● Goal of the exercise:
Transcribe the material in full. Nothing should differ except that the pictures are left out.

● Source data:

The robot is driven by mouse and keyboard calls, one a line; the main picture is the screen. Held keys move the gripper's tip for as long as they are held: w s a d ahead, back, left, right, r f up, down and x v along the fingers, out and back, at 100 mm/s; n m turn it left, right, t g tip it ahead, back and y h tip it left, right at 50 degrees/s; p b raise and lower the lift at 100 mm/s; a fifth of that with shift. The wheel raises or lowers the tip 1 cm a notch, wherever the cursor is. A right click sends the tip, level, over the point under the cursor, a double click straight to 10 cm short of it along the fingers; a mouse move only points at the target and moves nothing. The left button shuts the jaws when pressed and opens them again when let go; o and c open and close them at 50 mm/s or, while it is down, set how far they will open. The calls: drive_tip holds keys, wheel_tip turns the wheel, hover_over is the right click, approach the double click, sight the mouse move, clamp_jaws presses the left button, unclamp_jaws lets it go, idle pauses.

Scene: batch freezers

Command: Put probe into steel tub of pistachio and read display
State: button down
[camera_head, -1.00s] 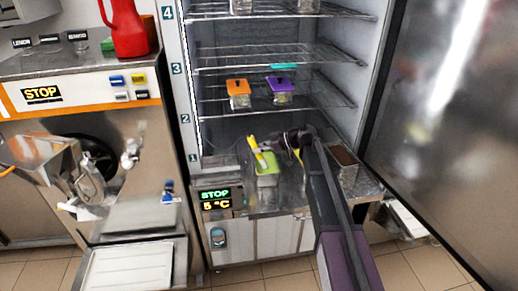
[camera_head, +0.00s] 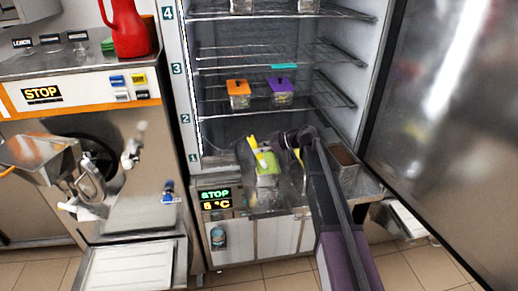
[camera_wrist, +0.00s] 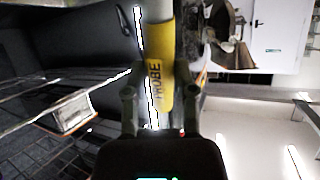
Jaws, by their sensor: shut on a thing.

● Task response:
The robot is driven by mouse and keyboard calls, one a line; the main picture is the screen. Held keys move the gripper's tip for as long as they are held: w s a d ahead, back, left, right, r f up, down and x v along the fingers, out and back, at 100 mm/s; n m turn it left, right, t g tip it ahead, back and y h tip it left, right at 50 degrees/s; p b raise and lower the lift at 100 mm/s; a fifth of that with shift. The wheel raises or lowers the tip 1 cm a notch, wherever the cursor is. A right click sends the tip, level, over the point under the cursor, a double click straight to 10 cm short of it along the fingers; a mouse move only points at the target and moves nothing. The left button shuts the jaws when pressed and opens them again when let go; o and c open and close them at 50 mm/s or, while it is down, set how far they will open. The calls: drive_tip holds keys, wheel_tip turns the wheel, hover_over is the right click, approach the double click, sight the mouse move, clamp_jaws presses the left button, unclamp_jaws lets it go, idle pauses.

Scene: batch freezers

Command: Put probe into steel tub of pistachio and read display
State: button down
[camera_head, -1.00s] 
[camera_head, +0.00s] 
[camera_wrist, +0.00s] 
Jaws, by their sensor: shut on a thing.

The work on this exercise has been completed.